Starting at the line containing "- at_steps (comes", copy each line exactly, ending with the line containing "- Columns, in". Leave out everything else.

[Records from a collection]
☆ ☆ ☆ ☆ ☆

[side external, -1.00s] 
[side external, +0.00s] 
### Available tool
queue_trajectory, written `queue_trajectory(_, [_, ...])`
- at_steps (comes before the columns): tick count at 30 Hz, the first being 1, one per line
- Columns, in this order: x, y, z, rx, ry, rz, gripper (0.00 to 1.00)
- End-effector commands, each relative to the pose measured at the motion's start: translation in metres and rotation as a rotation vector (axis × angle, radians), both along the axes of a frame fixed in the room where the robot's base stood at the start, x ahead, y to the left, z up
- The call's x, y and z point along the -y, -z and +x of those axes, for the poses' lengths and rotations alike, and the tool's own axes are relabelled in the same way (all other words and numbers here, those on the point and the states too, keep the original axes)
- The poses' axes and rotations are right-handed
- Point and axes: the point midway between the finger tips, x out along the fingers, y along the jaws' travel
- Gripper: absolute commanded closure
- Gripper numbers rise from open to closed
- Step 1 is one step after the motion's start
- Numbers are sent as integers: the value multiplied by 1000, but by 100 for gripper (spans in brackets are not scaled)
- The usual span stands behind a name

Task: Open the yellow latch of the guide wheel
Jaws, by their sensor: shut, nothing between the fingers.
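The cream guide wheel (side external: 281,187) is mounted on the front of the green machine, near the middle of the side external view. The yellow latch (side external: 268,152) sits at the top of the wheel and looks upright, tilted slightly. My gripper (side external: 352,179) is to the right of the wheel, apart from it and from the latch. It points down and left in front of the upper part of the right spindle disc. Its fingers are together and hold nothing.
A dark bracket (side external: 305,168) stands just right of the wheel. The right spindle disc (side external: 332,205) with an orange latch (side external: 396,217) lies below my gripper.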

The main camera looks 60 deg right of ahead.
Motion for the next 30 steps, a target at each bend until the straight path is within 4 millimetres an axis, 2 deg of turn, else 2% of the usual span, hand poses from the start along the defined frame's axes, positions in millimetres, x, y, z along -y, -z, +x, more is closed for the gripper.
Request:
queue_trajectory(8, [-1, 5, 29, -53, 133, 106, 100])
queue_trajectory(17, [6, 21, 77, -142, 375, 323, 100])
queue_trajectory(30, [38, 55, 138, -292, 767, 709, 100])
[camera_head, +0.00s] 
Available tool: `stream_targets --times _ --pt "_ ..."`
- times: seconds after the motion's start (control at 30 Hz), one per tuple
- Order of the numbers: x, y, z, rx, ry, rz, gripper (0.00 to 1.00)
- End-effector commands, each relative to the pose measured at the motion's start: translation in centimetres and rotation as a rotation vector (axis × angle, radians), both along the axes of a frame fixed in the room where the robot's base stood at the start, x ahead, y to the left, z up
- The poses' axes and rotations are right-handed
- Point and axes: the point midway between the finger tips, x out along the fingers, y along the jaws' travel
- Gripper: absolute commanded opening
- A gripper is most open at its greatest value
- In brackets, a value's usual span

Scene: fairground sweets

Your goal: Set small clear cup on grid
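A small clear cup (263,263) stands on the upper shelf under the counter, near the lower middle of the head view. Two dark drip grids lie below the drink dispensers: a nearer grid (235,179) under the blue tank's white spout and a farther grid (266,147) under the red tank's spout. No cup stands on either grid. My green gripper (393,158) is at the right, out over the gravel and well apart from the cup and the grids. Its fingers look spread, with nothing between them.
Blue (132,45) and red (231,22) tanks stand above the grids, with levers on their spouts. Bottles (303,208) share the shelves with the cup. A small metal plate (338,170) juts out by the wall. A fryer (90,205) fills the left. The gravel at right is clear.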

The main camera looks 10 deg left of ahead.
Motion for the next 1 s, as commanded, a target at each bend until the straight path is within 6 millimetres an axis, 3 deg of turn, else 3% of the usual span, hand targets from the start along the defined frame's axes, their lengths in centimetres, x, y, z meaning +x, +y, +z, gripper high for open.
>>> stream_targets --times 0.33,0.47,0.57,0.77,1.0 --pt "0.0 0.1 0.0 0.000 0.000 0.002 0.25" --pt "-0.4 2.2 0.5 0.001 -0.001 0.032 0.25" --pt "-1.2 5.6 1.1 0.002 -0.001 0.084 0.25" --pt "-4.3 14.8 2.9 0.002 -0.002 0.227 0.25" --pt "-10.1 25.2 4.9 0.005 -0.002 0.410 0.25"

☆ ☆ ☆ ☆ ☆

_Final result_
- at_steps (comes before the columns): tick count at 30 Hz, the first being 1, one per line
- Columns, in this order: x, y, z, rx, ry, rz, gripper (0.00 to 1.00)

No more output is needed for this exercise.